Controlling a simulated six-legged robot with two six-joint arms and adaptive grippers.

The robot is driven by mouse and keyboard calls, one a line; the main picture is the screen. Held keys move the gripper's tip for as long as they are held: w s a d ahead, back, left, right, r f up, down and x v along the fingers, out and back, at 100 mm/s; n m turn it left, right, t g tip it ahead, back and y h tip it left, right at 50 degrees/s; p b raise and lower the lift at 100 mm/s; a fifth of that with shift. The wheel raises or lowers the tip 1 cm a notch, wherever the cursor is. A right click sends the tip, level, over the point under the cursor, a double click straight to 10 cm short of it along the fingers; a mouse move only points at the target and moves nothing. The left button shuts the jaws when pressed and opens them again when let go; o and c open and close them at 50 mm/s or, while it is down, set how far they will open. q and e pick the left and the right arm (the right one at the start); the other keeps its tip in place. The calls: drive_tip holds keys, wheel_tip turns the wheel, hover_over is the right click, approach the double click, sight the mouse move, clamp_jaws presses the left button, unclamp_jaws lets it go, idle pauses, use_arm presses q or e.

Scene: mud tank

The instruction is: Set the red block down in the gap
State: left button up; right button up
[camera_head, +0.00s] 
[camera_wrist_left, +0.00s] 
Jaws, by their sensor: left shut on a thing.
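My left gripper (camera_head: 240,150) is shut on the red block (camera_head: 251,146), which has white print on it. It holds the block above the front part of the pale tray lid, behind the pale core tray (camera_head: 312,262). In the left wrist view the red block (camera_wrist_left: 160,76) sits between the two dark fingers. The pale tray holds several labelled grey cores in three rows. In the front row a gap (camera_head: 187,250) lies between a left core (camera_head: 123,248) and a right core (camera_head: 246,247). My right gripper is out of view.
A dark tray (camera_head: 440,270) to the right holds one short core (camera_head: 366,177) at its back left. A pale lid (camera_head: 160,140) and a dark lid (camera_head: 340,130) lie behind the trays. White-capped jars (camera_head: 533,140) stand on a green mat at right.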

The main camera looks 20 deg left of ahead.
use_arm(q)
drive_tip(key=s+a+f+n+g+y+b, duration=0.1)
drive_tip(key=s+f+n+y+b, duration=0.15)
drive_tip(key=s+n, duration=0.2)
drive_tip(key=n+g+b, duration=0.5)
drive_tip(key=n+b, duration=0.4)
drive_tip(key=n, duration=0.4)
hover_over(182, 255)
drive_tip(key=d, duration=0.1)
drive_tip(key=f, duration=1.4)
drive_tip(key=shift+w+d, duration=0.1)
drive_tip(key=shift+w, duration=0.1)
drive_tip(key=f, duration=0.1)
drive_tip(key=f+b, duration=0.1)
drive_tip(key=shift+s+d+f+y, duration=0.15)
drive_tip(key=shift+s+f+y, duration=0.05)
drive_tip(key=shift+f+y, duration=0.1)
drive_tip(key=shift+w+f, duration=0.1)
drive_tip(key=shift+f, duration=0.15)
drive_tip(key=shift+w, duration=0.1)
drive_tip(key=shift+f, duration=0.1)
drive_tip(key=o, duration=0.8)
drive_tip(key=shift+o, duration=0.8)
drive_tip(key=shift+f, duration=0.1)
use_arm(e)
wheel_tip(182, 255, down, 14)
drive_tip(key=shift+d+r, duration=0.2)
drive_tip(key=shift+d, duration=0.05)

+-------+

Do this: Output every line above without altering anything.

Result of the task:
Controlling a simulated six-legged robot with two six-joint arms and adaptive grippers.

The robot is driven by mouse and keyboard calls, one a line; the main picture is the screen. Held keys move the gripper's tip for as long as they are held: w s a d ahead, back, left, right, r f up, down and x v along the fingers, out and back, at 100 mm/s; n m turn it left, right, t g tip it ahead, back and y h tip it left, right at 50 degrees/s; p b raise and lower the lift at 100 mm/s; a fifth of that with shift. The wheel raises or lowers the tip 1 cm a notch, wherever the cursor is. A right click sends the tip, level, over the point under the cursor, a double click straight to 10 cm short of it along the fingers; a mouse move only points at the target and moves nothing. The left button shuts the jaws when pressed and opens them again when let go; o and c open and close them at 50 mm/s or, while it is down, set how far they will open. q and e pick the left and the right arm (the right one at the start); the other keeps its tip in place. The calls: drive_tip holds keys, wheel_tip turns the wheel, hover_over is the right click, approach the double click, sight the mouse move, clamp_jaws presses the left button, unclamp_jaws lets it go, idle pauses, use_arm presses q or e.

Scene: mud tank

The instruction is: Set the red block down in the gap
State: left button up; right button up
[camera_head, +0.00s] 
[camera_wrist_left, +0.00s] 
Jaws, by their sensor: left shut on a thing.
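My left gripper (camera_head: 240,150) is shut on the red block (camera_head: 251,146), which has white print on it. It holds the block above the front part of the pale tray lid, behind the pale core tray (camera_head: 312,262). In the left wrist view the red block (camera_wrist_left: 160,76) sits between the two dark fingers. The pale tray holds several labelled grey cores in three rows. In the front row a gap (camera_head: 187,250) lies between a left core (camera_head: 123,248) and a right core (camera_head: 246,247). My right gripper is out of view.
A dark tray (camera_head: 440,270) to the right holds one short core (camera_head: 366,177) at its back left. A pale lid (camera_head: 160,140) and a dark lid (camera_head: 340,130) lie behind the trays. White-capped jars (camera_head: 533,140) stand on a green mat at right.

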The main camera looks 20 deg left of ahead.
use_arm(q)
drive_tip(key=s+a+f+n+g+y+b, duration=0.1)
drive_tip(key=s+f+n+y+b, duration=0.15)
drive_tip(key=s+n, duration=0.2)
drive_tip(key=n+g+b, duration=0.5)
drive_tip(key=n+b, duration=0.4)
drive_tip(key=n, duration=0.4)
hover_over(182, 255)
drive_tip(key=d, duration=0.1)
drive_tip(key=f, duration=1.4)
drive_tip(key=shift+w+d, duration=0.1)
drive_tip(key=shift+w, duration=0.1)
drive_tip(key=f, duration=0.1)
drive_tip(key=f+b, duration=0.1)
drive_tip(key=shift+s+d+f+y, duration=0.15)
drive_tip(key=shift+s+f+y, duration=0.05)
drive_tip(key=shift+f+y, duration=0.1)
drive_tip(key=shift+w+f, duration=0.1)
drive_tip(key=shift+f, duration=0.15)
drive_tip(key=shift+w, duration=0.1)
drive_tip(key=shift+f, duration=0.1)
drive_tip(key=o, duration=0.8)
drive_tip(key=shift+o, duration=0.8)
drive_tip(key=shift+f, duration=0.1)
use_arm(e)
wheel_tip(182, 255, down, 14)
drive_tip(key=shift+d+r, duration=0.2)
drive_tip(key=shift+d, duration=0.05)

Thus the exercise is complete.